◆ EXERCISE GOAL: Every line that contains the word "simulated" should be copied out.

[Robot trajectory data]
'''

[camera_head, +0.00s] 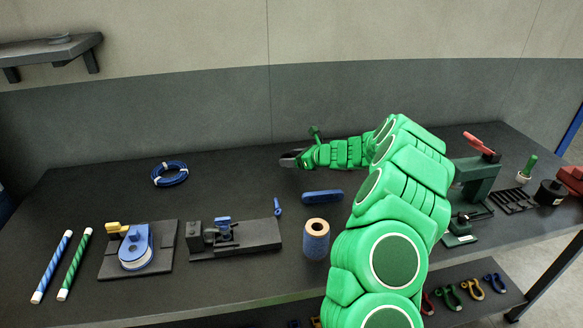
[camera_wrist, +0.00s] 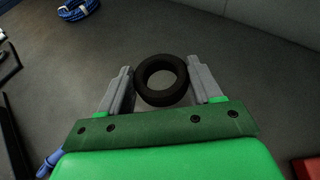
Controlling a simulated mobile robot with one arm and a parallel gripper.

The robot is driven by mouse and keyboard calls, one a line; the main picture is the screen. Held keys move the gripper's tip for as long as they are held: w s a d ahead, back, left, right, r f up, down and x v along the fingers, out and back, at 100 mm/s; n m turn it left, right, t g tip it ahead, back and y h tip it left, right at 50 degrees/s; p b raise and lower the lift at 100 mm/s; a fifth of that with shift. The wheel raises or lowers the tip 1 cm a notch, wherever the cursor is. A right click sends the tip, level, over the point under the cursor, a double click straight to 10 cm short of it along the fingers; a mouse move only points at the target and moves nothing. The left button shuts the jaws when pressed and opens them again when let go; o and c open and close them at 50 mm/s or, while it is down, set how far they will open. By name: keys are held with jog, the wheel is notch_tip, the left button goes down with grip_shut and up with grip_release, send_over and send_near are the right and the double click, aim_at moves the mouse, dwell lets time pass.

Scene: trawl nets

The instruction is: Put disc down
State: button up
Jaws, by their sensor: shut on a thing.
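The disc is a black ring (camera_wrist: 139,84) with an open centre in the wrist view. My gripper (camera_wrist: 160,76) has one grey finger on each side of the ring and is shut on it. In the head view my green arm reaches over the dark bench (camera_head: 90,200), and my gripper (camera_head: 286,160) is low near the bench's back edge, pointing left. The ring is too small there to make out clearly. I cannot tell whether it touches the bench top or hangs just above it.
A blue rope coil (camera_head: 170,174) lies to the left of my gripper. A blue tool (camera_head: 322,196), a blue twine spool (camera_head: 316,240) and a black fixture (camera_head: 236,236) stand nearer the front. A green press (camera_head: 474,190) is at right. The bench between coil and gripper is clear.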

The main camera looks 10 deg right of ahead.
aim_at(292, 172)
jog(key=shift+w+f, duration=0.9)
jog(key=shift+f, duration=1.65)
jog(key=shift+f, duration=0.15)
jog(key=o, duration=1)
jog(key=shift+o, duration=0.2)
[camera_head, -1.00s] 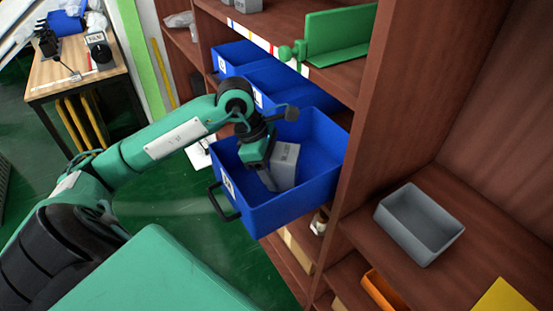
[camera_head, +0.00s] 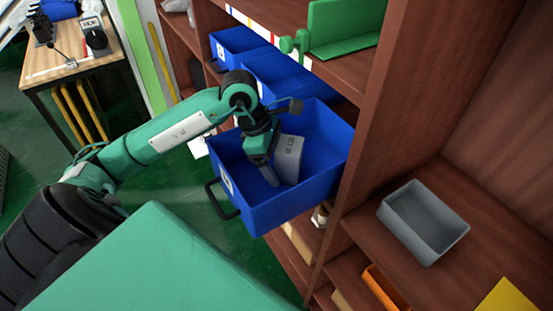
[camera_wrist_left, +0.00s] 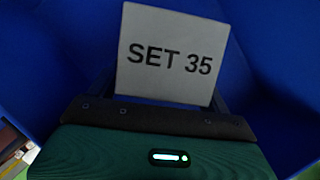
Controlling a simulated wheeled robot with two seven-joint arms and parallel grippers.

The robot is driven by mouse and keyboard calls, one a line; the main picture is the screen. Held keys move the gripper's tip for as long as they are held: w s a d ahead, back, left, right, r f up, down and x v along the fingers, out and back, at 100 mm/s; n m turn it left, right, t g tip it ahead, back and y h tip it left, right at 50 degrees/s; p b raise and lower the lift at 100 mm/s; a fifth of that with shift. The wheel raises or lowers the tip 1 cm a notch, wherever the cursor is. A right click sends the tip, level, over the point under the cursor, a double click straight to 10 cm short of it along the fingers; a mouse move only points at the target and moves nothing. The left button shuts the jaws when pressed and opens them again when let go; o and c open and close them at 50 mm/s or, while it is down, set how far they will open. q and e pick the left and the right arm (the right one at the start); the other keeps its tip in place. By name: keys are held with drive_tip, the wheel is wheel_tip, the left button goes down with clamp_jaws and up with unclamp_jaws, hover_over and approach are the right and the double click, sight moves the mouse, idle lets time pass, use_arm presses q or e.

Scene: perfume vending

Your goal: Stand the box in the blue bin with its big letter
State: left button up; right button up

'''

◆ FULL RESPONSE:
Controlling a simulated mobile robot with one arm and a parallel gripper.
Controlling a simulated wheeled robot with two seven-joint arms and parallel grippers.

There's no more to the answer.